Mr. Ovshinsky's first patent on an amorphous semiconductor was granted in 1961. However, he gives credit for the discovery of the intrinsic behavior of amorphous semiconductors to the physicists A. F. Ioffe and B. T. Kolomiets, and much work in the field has been done by Russian physicists. On the other hand, all his colleagues appear to give him full credit for the voltage-switching, or Ovshinsky effect in disordered materials.

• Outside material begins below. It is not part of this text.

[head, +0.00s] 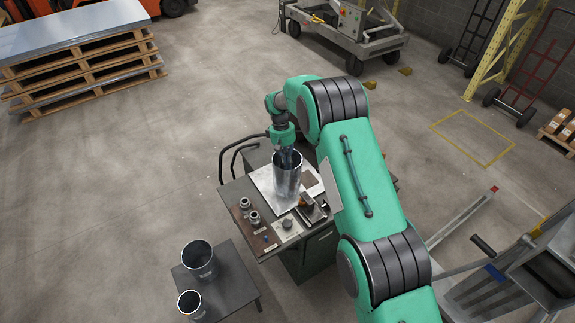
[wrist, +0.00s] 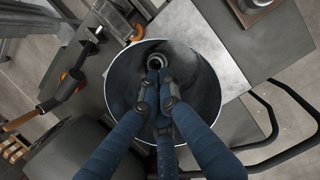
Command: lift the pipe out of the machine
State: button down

The magazine Electronics printed an article describing the experimental use of ovonic devices in computer circuitry in July, 1967. The story contained four pages of color pictures of Ovshinsky's Energy Conversion Devices factory at Troy, Mich.

Will It Work?

It is already working, and in certain specialized uses, such as radiation-resistant applications, probably better than other available devices. How far it will go in other fields in which present-day transistors and diodes are firmly established (or in areas totally unforeseen today) is a matter for the future to determine. Most of those who are well acquainted with the devices tend to agree with the Air Force expert who two years ago offered his personal opinion that the glassy devices, though still in their infancy, "will become as important as the transistor and the diode."

Important!

Don't rush out and sell all your old transistor equipment, just to get rid of it while it's still marketable! True, some of the reports seem to say that ovonic devices are going to replace the transistor immediately, and that kitchen computers and picture-on-the-wall TV are just around the corner. Those stories were written by reporters without too much technical knowledge and published by newspapers more interested in circulation than technology,

According to Mr. Ovshinsky:

"Most of the operational applications of this new field of electronics are still in the future."

However, there appears to be little doubt, in the minds of engineers and scientists who have studied the new switching devices that - as Government scientists have written - "they will become as important as the transistor and the diode ... will undoubtedly open new applications so extensive they cannot even be imagined today."